The recent election in Poland has been presented by some as a triumph of liberalism over the dark forces of populism, but this is a misreading of events. It’s said that the Law and Justice party, which has ruled Poland for the past eight years, was trounced, but it won the largest share of votes (35 per cent) and the largest number of seats in parliament. It is nevertheless almost certain to lose power because three other parties – Donald Tusk’s Civic Platform (PO), the centre-right Third Way and the Left party – will likely form a coalition against it.

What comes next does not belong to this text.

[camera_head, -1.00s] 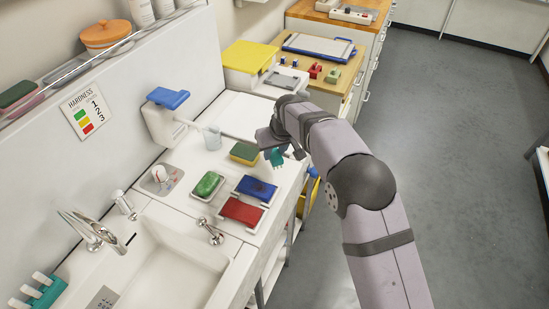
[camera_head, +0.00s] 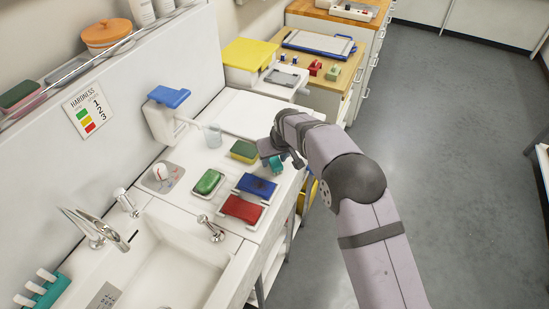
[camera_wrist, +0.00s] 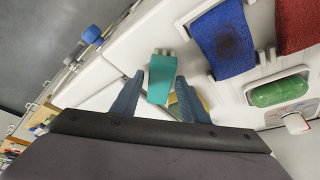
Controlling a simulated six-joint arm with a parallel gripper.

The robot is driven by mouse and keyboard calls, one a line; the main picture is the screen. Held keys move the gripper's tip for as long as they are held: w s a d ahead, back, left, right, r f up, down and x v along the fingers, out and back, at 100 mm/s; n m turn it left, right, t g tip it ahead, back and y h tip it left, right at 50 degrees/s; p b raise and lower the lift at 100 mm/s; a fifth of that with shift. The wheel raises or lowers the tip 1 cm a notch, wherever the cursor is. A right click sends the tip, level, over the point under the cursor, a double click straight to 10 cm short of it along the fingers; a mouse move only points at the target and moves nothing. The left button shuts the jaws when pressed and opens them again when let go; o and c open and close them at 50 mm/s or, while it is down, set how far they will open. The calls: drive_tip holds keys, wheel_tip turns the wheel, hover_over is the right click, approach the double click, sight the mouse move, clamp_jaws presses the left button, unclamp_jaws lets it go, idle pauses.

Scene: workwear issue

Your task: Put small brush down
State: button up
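The small teal brush (camera_wrist: 161,80) shows between the two blue-grey fingers of my gripper (camera_wrist: 160,84) in the wrist view, its bristle end pointing away from the wrist. A narrow gap seems to show beside it, so whether the fingers press on it is unclear. In the camera_head view the brush (camera_head: 277,164) is just under my gripper (camera_head: 281,157), low over the right edge of the white counter (camera_head: 226,160). I cannot tell whether it touches the counter.
A green-and-yellow sponge (camera_head: 244,151) is left of the brush. A blue pad (camera_head: 257,186) and a red pad (camera_head: 242,209) in white trays lie in front. A green soap (camera_head: 208,182) and a clear cup (camera_head: 213,137) stand further left. The sink (camera_head: 170,262) is at front left.

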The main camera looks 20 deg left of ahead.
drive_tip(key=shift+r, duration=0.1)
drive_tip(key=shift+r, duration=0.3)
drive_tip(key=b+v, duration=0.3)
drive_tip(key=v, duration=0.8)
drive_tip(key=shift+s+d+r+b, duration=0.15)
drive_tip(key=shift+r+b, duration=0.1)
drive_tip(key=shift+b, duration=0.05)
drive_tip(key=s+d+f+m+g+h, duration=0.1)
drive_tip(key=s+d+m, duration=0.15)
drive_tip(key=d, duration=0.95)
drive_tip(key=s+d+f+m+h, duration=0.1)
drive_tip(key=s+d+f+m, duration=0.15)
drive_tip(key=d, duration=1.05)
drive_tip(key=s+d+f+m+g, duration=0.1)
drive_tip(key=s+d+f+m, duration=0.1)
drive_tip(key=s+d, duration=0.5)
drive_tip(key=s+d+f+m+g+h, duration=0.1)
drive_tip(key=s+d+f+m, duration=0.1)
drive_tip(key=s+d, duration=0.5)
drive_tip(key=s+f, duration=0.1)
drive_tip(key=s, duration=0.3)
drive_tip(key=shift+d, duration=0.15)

The result does little to reverse Europe’s rightward drift, and neither does it turn Poland back in the direction of the EU (Tusk is better known in Britain as the former president of the European Council).Tusk made a big issue of abortion rights, promising to reverse the near-complete ban introduced by the Law and Justice party. One of his first acts, he has said, will be to legalise abortion up to 12 weeks. But it is by no means certain that he will be able to get this measure through parliament, given that many MPs in his would-be coalition are unsupportive.
The EU is no longer a comfy nuclear family of wealthy western European social democracies
Poland remains a socially conservative country whose population is resistant to many of the prevailing values of western Europe. An arrogant assumption that Poles would change their minds explains why Law and Justice remains the most popular party.
The idea that Brexit revealed Britain to be a right-wing aberration on a continent otherwise committed to social democracy could not be more wrong. Only five EU countries can currently be said to have left-leaning governments. Moreover, one of them, Germany, has seen the right-wing AfD win local elections in recent months.